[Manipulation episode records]

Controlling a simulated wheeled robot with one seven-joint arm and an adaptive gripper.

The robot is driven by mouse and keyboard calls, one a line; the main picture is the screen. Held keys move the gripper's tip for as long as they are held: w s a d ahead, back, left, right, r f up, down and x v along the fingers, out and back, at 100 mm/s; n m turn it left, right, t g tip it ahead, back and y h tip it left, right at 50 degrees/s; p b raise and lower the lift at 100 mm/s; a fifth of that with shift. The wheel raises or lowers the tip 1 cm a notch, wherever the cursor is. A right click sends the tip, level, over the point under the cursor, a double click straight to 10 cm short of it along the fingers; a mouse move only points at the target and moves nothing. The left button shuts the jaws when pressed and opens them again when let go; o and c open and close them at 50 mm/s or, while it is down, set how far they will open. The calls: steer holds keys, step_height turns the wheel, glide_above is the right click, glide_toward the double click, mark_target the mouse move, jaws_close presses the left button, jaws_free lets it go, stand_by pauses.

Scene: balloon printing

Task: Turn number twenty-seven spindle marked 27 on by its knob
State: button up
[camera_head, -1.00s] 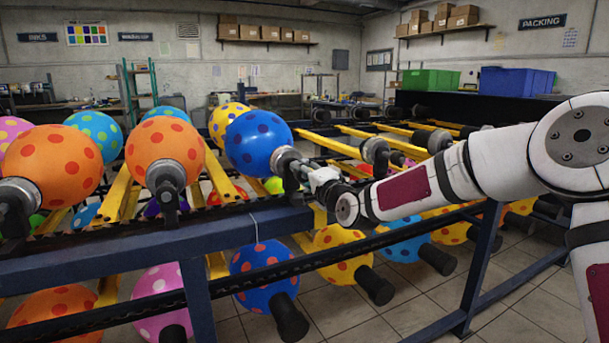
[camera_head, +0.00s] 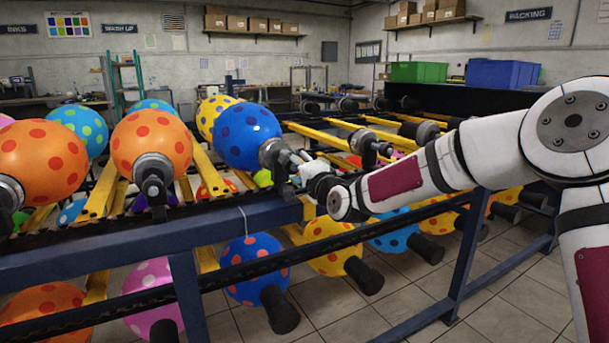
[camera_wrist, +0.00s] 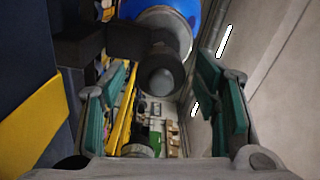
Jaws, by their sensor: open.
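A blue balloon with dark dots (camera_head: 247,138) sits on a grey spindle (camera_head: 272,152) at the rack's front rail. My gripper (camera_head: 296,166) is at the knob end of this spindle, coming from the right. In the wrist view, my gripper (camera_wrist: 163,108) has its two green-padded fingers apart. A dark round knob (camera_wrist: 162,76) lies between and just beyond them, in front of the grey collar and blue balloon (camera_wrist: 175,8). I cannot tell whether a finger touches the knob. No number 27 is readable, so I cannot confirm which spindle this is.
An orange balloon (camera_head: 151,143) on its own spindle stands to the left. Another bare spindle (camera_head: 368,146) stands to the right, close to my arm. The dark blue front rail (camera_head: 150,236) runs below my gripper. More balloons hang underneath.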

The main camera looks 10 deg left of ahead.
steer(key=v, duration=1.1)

==

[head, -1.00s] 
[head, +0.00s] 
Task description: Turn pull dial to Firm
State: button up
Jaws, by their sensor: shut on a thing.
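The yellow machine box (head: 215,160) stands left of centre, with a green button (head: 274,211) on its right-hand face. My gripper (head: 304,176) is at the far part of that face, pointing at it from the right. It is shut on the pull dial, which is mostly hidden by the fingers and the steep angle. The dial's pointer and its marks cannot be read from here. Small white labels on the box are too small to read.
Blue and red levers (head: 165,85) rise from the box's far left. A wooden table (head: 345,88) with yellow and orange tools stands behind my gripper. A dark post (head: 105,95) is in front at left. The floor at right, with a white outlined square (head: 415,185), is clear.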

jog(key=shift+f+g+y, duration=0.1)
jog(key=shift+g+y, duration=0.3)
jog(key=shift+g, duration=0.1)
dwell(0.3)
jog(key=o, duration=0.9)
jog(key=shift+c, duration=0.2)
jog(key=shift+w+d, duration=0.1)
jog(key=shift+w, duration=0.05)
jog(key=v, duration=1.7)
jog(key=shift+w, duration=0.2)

Request — List each line of the records that holds the string "Task".

Response to this exercise —
Task: Turn number twenty-seven spindle marked 27 on by its knob
Task description: Turn pull dial to Firm

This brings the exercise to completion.